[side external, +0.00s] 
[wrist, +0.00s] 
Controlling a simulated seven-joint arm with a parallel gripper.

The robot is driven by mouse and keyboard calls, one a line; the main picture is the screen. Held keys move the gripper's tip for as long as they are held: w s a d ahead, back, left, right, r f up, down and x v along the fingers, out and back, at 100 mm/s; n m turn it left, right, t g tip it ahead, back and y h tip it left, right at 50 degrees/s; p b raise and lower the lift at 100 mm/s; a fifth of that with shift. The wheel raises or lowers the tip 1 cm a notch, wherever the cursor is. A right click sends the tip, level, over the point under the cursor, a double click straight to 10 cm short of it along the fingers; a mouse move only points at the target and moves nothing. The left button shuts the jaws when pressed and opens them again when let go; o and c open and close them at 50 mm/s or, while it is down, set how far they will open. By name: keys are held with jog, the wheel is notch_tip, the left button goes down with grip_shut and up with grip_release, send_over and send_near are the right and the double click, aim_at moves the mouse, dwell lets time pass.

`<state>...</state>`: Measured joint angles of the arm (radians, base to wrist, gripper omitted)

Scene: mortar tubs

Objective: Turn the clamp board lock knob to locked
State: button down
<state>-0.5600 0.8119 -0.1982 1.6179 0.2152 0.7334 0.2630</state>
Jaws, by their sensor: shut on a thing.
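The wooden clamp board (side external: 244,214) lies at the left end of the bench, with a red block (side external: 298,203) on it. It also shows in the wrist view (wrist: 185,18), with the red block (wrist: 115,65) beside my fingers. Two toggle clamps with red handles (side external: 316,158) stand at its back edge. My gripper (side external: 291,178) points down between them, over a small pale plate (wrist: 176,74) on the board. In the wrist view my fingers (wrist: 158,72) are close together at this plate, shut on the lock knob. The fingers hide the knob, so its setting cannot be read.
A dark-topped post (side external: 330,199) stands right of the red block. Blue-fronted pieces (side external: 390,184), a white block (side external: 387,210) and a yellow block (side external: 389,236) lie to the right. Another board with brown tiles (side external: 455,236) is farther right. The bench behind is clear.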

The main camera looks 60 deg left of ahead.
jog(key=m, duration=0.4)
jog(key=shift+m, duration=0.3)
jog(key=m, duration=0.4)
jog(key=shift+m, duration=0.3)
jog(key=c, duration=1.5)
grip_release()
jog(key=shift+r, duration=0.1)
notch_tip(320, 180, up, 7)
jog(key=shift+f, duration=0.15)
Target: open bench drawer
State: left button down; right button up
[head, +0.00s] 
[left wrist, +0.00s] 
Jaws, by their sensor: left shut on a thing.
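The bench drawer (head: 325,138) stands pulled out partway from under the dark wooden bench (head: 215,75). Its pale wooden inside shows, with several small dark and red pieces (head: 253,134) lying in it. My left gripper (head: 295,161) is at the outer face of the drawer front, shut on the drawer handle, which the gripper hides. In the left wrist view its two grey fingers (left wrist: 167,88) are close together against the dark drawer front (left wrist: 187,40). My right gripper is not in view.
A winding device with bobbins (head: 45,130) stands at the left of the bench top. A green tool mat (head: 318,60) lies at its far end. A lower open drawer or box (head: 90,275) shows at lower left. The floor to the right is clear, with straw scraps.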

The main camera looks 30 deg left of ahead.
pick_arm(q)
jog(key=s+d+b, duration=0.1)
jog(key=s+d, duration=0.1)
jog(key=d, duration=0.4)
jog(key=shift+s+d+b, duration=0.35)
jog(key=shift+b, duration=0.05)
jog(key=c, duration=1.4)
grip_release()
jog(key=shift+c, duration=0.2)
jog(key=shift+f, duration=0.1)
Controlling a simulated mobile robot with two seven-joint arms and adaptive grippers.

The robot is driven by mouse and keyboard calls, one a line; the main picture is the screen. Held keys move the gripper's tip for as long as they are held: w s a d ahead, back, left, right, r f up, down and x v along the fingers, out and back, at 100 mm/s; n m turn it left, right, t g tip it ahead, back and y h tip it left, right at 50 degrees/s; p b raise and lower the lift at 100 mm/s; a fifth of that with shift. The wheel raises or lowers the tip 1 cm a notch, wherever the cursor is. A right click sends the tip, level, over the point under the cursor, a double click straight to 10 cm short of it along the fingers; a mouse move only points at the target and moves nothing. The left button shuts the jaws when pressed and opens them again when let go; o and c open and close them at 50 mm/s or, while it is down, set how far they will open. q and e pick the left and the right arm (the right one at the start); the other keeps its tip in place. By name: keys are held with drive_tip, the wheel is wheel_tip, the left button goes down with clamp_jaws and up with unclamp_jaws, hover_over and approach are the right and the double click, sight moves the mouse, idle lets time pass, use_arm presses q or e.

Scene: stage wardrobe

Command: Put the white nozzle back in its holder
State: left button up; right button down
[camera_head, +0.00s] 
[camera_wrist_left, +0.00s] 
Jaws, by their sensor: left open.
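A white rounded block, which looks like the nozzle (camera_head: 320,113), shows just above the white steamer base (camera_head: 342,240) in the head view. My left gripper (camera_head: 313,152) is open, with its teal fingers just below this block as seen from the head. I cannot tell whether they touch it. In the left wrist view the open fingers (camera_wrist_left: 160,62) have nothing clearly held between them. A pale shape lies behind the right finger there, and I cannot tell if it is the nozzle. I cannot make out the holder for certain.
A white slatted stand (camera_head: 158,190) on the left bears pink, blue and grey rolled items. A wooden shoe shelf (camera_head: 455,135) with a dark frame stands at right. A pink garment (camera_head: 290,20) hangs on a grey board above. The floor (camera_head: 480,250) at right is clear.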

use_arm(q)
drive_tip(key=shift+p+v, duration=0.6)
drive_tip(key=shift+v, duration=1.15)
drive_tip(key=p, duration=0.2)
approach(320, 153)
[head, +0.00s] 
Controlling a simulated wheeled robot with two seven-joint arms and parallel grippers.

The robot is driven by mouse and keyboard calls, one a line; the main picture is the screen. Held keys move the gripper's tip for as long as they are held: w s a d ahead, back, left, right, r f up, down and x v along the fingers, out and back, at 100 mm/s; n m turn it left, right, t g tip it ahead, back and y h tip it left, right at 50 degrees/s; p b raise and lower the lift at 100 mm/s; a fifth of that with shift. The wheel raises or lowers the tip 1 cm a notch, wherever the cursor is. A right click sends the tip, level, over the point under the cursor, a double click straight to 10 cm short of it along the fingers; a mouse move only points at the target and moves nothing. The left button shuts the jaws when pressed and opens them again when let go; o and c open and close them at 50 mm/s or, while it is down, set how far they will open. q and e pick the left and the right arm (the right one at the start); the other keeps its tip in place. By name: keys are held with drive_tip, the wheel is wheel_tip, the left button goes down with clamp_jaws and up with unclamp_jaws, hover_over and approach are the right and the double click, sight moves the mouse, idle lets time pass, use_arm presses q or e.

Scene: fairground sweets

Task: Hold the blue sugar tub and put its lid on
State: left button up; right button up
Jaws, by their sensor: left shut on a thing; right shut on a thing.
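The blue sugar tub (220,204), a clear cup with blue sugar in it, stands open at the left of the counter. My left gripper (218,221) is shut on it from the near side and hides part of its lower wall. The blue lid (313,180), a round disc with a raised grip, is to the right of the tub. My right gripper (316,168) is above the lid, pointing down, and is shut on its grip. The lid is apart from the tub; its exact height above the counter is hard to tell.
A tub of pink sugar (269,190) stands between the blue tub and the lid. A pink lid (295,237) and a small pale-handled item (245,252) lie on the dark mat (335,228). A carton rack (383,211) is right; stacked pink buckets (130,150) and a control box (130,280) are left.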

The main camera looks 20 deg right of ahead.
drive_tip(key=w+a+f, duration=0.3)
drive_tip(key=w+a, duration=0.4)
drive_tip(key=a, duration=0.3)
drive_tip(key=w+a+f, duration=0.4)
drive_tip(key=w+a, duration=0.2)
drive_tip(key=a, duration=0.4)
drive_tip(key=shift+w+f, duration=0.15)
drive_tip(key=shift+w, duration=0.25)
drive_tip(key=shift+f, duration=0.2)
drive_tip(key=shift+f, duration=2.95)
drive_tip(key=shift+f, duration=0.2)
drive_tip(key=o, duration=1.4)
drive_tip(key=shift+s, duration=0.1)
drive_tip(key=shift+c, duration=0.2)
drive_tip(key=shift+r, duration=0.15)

____

■ **Objective**: Pull out all lines from the entries above in which the word "Controlling" appears.

■ **Right answer**:
Controlling a simulated seven-joint arm with a parallel gripper.
Controlling a simulated mobile robot with two seven-joint arms and adaptive grippers.
Controlling a simulated wheeled robot with two seven-joint arms and parallel grippers.

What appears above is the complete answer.